[TASK OBJECTIVE]: Transcribe the records that follow exactly. Skip the pictures.

********

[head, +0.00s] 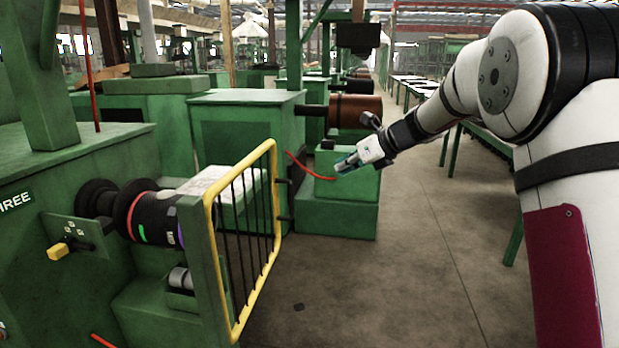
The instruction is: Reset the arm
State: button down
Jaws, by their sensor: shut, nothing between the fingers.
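My gripper (346,164) is at the end of my white and black arm, which reaches in from the right side of the head view. The gripper points left and slightly down, in front of a green machine block. Its fingers look small and close together, with nothing seen held in them. A thin red rod or hose end shows just left of and below the fingers; I cannot tell whether it touches them.
A yellow-framed gate (213,262) with dark bars stands left of centre. Behind it a black roller with coloured bands (155,214) sits on a green machine (60,180). Green tables line the right.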

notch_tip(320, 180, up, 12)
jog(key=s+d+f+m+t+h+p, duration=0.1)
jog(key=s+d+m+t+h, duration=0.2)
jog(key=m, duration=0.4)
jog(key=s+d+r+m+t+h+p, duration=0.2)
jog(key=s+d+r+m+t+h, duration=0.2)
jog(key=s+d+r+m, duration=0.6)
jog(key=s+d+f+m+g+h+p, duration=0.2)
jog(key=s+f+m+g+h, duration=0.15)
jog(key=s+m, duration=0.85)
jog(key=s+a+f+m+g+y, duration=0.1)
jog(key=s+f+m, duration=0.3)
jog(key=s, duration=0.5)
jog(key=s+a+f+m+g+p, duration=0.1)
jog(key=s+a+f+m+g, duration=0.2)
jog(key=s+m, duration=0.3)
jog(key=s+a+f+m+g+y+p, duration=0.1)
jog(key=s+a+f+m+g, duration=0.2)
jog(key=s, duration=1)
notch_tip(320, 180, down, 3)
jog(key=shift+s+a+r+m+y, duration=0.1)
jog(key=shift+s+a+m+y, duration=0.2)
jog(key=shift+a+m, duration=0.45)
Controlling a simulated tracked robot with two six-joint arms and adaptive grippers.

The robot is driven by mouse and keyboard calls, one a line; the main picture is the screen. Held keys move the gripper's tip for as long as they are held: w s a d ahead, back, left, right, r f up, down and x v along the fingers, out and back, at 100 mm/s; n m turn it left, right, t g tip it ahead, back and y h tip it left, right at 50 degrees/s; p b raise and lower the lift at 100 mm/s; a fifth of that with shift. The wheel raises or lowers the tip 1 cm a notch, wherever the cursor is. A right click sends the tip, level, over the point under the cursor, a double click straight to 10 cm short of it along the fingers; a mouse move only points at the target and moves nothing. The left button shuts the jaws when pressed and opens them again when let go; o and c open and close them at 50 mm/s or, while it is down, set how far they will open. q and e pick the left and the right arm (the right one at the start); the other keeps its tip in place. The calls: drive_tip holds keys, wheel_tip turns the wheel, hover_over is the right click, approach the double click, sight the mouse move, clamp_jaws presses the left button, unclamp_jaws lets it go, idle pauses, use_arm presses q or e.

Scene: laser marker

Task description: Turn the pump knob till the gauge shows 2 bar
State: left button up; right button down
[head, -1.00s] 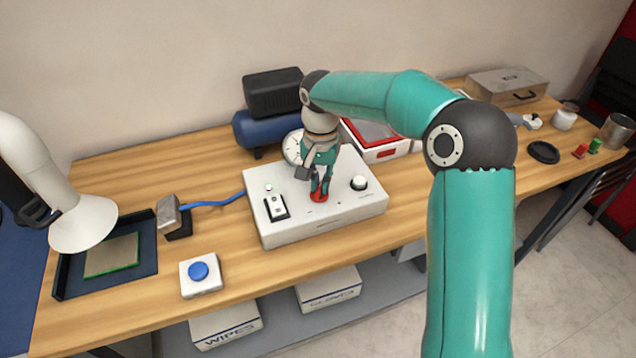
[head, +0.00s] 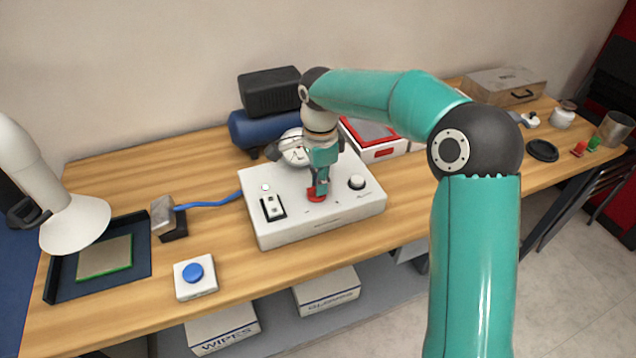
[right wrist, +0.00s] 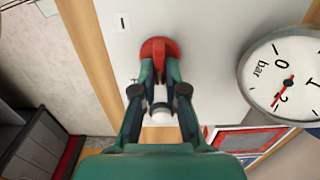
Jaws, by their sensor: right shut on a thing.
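The red pump knob (head: 316,196) sits on top of the white control box (head: 345,208), near its middle. My right gripper (right wrist: 157,82) comes down over the knob, with its fingers shut on it; the knob also shows in the right wrist view (right wrist: 158,48). The round gauge (head: 296,150) stands at the back of the box, partly hidden by my wrist. In the right wrist view the gauge (right wrist: 262,88) is cut off at the right edge. Its red needle lies close to the 2, but I cannot read it exactly. My left gripper is not in view.
The box also carries a black-framed switch (head: 272,207) and a white knob (head: 357,182). A blue tank (head: 262,128) stands behind it. A blue button (head: 193,272) and a dark tray (head: 145,262) are to the left.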

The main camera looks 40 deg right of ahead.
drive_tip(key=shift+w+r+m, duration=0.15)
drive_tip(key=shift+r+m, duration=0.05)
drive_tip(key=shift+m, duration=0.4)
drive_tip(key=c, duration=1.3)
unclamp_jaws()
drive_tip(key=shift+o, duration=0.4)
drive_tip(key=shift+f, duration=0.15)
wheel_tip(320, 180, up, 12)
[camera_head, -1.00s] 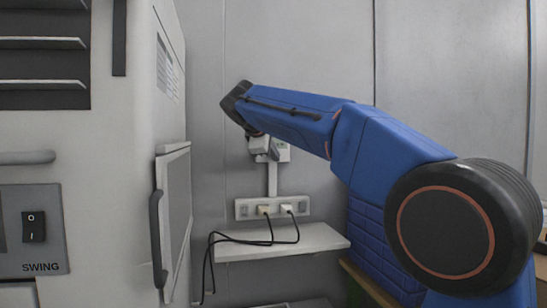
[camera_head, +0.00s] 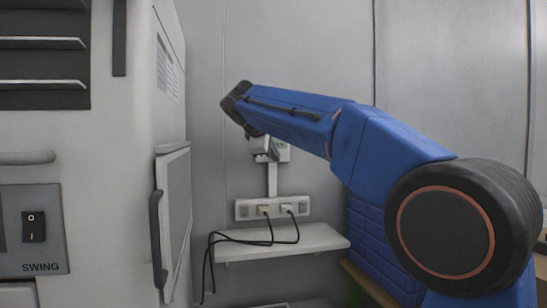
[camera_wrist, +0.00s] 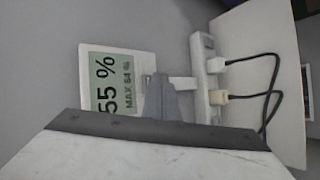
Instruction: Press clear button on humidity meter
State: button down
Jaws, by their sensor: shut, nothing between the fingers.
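The humidity meter (camera_wrist: 112,55) is a white box with a green display, turned sideways in the wrist view. It reads 55 % and MAX 64 %. In the head view only a part of the meter (camera_head: 284,154) shows beside my gripper, on the wall above the socket strip. My gripper (camera_wrist: 158,92) is shut and empty. In the wrist view its tip overlaps the meter's right edge; I cannot tell if it touches. In the head view my gripper (camera_head: 268,154) is in front of the meter. I cannot make out the clear button.
A socket strip (camera_head: 272,208) with two plugs sits below the meter, above a white shelf (camera_head: 300,240). Black cables (camera_head: 240,241) hang over the shelf. A large white cabinet (camera_head: 120,160) with a handle stands at left. Blue crates (camera_head: 368,235) are at right.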

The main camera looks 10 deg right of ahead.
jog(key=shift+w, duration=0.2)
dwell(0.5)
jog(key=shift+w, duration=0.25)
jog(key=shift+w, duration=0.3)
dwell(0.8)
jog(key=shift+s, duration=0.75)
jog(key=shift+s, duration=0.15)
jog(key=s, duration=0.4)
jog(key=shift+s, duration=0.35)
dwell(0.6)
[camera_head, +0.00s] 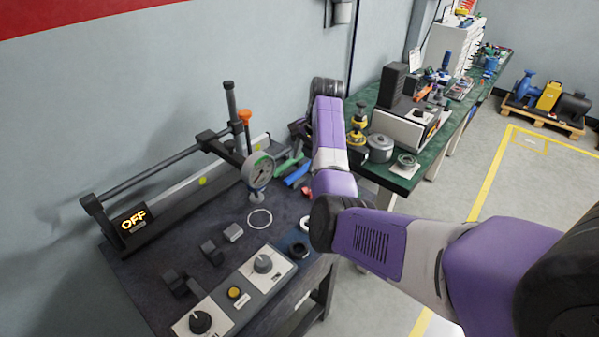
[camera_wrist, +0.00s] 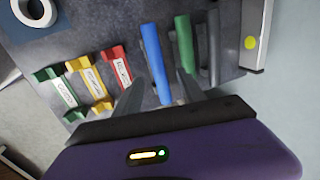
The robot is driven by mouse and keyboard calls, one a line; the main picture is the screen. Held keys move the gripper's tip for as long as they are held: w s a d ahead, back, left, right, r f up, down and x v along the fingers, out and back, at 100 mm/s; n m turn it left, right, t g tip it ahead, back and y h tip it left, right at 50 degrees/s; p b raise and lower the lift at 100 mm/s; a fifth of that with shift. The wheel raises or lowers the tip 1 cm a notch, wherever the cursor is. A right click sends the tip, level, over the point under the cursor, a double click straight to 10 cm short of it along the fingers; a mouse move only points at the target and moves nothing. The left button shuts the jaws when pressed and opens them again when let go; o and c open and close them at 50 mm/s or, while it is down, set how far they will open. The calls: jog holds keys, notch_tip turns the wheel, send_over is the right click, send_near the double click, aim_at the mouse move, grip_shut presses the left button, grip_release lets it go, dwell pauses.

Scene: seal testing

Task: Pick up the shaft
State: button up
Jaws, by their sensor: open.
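Several rods lie side by side in the wrist view: a blue rod (camera_wrist: 154,58), a green rod (camera_wrist: 184,42) and a dark grey rod (camera_wrist: 214,48). I cannot tell which one is meant as the shaft. The blue and green rods also show in the head view, the blue rod (camera_head: 297,175) beside the green rod (camera_head: 289,164). My gripper (camera_wrist: 158,88) is open and empty. Its fingers appear on either side of the blue rod's near end, with the right fingertip close to the green rod. Whether they touch is unclear.
Labelled green (camera_wrist: 62,92), yellow (camera_wrist: 95,82) and red (camera_wrist: 121,69) holders stand left of the rods. A pale ring (camera_wrist: 34,10) lies beyond. On the dark bench (camera_head: 185,262) are a dial gauge (camera_head: 258,170) and a control box (camera_head: 264,264). The wall is close behind.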

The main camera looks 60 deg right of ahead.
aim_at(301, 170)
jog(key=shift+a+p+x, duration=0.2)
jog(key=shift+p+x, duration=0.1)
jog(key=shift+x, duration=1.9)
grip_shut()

********

[ANSWER BELOW]:
[head, +0.00s] 
The instruction is: Reset the arm
State: button down
Jaws, by their sensor: shut, nothing between the fingers.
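My gripper (346,164) is at the end of my white and black arm, which reaches in from the right side of the head view. The gripper points left and slightly down, in front of a green machine block. Its fingers look small and close together, with nothing seen held in them. A thin red rod or hose end shows just left of and below the fingers; I cannot tell whether it touches them.
A yellow-framed gate (213,262) with dark bars stands left of centre. Behind it a black roller with coloured bands (155,214) sits on a green machine (60,180). Green tables line the right.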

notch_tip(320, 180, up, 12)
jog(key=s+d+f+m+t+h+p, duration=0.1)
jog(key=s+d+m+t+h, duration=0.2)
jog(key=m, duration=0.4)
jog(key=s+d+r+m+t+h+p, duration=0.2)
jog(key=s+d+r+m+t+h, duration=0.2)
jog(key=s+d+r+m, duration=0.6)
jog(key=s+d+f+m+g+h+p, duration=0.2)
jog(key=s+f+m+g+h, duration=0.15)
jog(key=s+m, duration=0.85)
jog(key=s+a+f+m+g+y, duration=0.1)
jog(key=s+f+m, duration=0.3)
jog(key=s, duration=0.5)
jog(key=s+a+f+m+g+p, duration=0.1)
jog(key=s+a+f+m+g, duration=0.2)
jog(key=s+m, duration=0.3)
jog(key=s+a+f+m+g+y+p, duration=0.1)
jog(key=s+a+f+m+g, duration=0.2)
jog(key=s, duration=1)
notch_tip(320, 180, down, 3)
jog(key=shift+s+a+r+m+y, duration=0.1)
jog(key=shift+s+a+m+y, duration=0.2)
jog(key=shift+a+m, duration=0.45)
Controlling a simulated tracked robot with two six-joint arms and adaptive grippers.

The robot is driven by mouse and keyboard calls, one a line; the main picture is the screen. Held keys move the gripper's tip for as long as they are held: w s a d ahead, back, left, right, r f up, down and x v along the fingers, out and back, at 100 mm/s; n m turn it left, right, t g tip it ahead, back and y h tip it left, right at 50 degrees/s; p b raise and lower the lift at 100 mm/s; a fifth of that with shift. The wheel raises or lowers the tip 1 cm a notch, wherever the cursor is. A right click sends the tip, level, over the point under the cursor, a double click straight to 10 cm short of it along the fingers; a mouse move only points at the target and moves nothing. The left button shuts the jaws when pressed and opens them again when let go; o and c open and close them at 50 mm/s or, while it is down, set how far they will open. q and e pick the left and the right arm (the right one at the start); the other keeps its tip in place. The calls: drive_tip holds keys, wheel_tip turns the wheel, hover_over is the right click, approach the double click, sight the mouse move, clamp_jaws presses the left button, unclamp_jaws lets it go, idle pauses, use_arm presses q or e.

Scene: laser marker

Task description: Turn the pump knob till the gauge shows 2 bar
State: left button up; right button down
[head, -1.00s] 
[head, +0.00s] 
[right wrist, +0.00s] 
Jaws, by their sensor: right shut on a thing.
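The red pump knob (head: 316,196) sits on top of the white control box (head: 345,208), near its middle. My right gripper (right wrist: 157,82) comes down over the knob, with its fingers shut on it; the knob also shows in the right wrist view (right wrist: 158,48). The round gauge (head: 296,150) stands at the back of the box, partly hidden by my wrist. In the right wrist view the gauge (right wrist: 262,88) is cut off at the right edge. Its red needle lies close to the 2, but I cannot read it exactly. My left gripper is not in view.
The box also carries a black-framed switch (head: 272,207) and a white knob (head: 357,182). A blue tank (head: 262,128) stands behind it. A blue button (head: 193,272) and a dark tray (head: 145,262) are to the left.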

The main camera looks 40 deg right of ahead.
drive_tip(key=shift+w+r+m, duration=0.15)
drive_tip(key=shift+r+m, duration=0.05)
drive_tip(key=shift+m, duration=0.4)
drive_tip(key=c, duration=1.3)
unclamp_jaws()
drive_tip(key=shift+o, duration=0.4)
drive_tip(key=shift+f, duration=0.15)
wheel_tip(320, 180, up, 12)
[camera_head, -1.00s] 
[camera_head, +0.00s] 
[camera_wrist, +0.00s] 
Instruction: Press clear button on humidity meter
State: button down
Jaws, by their sensor: shut, nothing between the fingers.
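The humidity meter (camera_wrist: 112,55) is a white box with a green display, turned sideways in the wrist view. It reads 55 % and MAX 64 %. In the head view only a part of the meter (camera_head: 284,154) shows beside my gripper, on the wall above the socket strip. My gripper (camera_wrist: 158,92) is shut and empty. In the wrist view its tip overlaps the meter's right edge; I cannot tell if it touches. In the head view my gripper (camera_head: 268,154) is in front of the meter. I cannot make out the clear button.
A socket strip (camera_head: 272,208) with two plugs sits below the meter, above a white shelf (camera_head: 300,240). Black cables (camera_head: 240,241) hang over the shelf. A large white cabinet (camera_head: 120,160) with a handle stands at left. Blue crates (camera_head: 368,235) are at right.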

The main camera looks 10 deg right of ahead.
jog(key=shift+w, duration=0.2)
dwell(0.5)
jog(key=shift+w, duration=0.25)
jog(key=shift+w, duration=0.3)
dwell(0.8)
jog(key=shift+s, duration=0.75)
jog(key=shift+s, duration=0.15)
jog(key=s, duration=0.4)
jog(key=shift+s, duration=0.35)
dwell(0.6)
[camera_head, +0.00s] 
[camera_wrist, +0.00s] 
The robot is driven by mouse and keyboard calls, one a line; the main picture is the screen. Held keys move the gripper's tip for as long as they are held: w s a d ahead, back, left, right, r f up, down and x v along the fingers, out and back, at 100 mm/s; n m turn it left, right, t g tip it ahead, back and y h tip it left, right at 50 degrees/s; p b raise and lower the lift at 100 mm/s; a fifth of that with shift. The wheel raises or lowers the tip 1 cm a notch, wherever the cursor is. A right click sends the tip, level, over the point under the cursor, a double click straight to 10 cm short of it along the fingers; a mouse move only points at the target and moves nothing. The left button shuts the jaws when pressed and opens them again when let go; o and c open and close them at 50 mm/s or, while it is down, set how far they will open. The calls: jog holds keys, notch_tip turns the wheel, send_over is the right click, send_near the double click, aim_at the mouse move, grip_shut presses the left button, grip_release lets it go, dwell pauses.

Scene: seal testing

Task: Pick up the shaft
State: button up
Jaws, by their sensor: open.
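Several rods lie side by side in the wrist view: a blue rod (camera_wrist: 154,58), a green rod (camera_wrist: 184,42) and a dark grey rod (camera_wrist: 214,48). I cannot tell which one is meant as the shaft. The blue and green rods also show in the head view, the blue rod (camera_head: 297,175) beside the green rod (camera_head: 289,164). My gripper (camera_wrist: 158,88) is open and empty. Its fingers appear on either side of the blue rod's near end, with the right fingertip close to the green rod. Whether they touch is unclear.
Labelled green (camera_wrist: 62,92), yellow (camera_wrist: 95,82) and red (camera_wrist: 121,69) holders stand left of the rods. A pale ring (camera_wrist: 34,10) lies beyond. On the dark bench (camera_head: 185,262) are a dial gauge (camera_head: 258,170) and a control box (camera_head: 264,264). The wall is close behind.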

The main camera looks 60 deg right of ahead.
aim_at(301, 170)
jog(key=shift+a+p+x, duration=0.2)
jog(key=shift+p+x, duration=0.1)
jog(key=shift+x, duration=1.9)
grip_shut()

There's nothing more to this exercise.